*EXERCISE*
Each line of the data that includes the string "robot" is to be copied out.

*RECORDS PROVIDED*
#####
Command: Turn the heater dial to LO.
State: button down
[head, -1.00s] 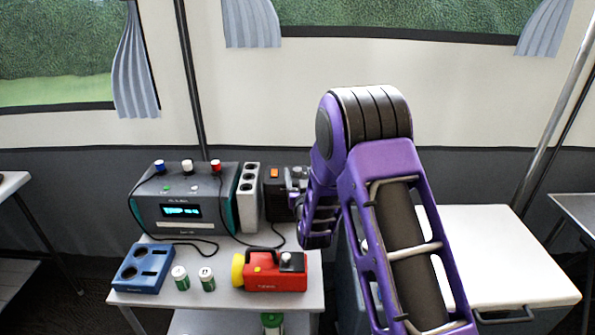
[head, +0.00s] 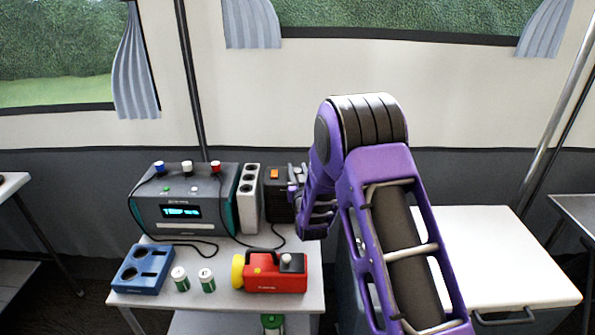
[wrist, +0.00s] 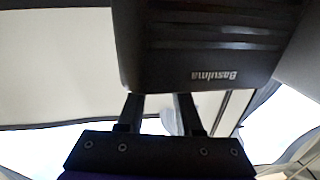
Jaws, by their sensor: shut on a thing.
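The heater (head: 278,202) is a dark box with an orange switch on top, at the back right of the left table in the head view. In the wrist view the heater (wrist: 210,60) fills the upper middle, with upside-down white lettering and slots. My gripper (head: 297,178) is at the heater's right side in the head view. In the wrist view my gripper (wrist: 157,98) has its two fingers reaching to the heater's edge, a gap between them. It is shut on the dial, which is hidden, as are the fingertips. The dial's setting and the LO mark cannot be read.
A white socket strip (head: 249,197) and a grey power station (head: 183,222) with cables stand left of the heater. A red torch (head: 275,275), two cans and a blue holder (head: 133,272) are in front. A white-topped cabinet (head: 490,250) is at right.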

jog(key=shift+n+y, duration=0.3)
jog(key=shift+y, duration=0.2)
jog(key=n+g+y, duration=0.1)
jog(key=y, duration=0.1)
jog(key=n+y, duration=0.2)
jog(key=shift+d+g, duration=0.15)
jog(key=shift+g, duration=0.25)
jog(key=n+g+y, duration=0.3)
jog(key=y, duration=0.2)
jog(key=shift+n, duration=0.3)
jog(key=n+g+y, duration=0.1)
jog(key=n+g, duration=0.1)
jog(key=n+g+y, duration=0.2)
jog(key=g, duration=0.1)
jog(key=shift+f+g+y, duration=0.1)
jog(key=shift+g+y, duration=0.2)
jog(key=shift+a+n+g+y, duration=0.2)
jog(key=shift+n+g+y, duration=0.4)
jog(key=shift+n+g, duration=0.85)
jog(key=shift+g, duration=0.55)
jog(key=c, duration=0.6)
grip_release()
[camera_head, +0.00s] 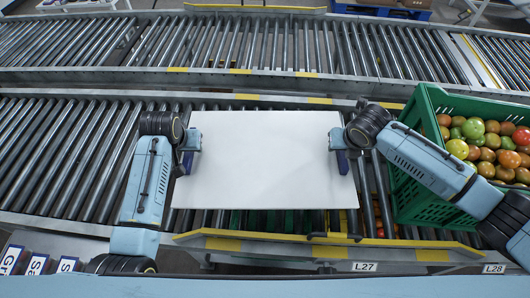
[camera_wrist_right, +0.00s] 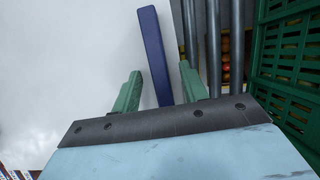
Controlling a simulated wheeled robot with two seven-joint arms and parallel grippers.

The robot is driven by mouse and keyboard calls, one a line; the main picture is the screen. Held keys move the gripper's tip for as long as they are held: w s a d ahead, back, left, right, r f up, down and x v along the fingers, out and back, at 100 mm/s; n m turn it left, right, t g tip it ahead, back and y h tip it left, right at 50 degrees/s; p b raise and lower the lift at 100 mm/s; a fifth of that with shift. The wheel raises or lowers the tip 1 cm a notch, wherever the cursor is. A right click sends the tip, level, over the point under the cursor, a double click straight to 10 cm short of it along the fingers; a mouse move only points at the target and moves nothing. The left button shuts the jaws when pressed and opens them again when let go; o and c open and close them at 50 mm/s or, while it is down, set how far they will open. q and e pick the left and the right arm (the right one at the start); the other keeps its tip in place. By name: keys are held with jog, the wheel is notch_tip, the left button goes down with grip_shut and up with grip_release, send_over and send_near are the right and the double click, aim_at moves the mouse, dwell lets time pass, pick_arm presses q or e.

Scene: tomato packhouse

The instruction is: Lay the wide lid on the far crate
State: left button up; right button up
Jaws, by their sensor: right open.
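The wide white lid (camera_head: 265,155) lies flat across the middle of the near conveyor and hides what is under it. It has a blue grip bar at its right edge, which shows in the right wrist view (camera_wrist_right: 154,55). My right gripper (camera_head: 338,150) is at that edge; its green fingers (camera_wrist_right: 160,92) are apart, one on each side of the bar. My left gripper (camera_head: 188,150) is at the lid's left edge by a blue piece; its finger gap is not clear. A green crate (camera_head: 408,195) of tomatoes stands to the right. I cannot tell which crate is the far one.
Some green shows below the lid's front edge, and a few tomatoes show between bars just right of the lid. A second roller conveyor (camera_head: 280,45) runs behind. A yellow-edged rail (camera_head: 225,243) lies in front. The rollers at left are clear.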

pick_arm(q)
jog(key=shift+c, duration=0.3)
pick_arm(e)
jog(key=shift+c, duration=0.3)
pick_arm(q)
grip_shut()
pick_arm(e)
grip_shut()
#####
*WORKED ANSWER*
Controlling a simulated wheeled robot with two seven-joint arms and parallel grippers.
The robot is driven by mouse and keyboard calls, one a line; the main picture is the screen. Held keys move the gripper's tip for as long as they are held: w s a d ahead, back, left, right, r f up, down and x v along the fingers, out and back, at 100 mm/s; n m turn it left, right, t g tip it ahead, back and y h tip it left, right at 50 degrees/s; p b raise and lower the lift at 100 mm/s; a fifth of that with shift. The wheel raises or lowers the tip 1 cm a notch, wherever the cursor is. A right click sends the tip, level, over the point under the cursor, a double click straight to 10 cm short of it along the fingers; a mouse move only points at the target and moves nothing. The left button shuts the jaws when pressed and opens them again when let go; o and c open and close them at 50 mm/s or, while it is down, set how far they will open. q and e pick the left and the right arm (the right one at the start); the other keeps its tip in place. By name: keys are held with jog, the wheel is notch_tip, the left button goes down with grip_shut and up with grip_release, send_over and send_near are the right and the double click, aim_at moves the mouse, dwell lets time pass, pick_arm presses q or e.

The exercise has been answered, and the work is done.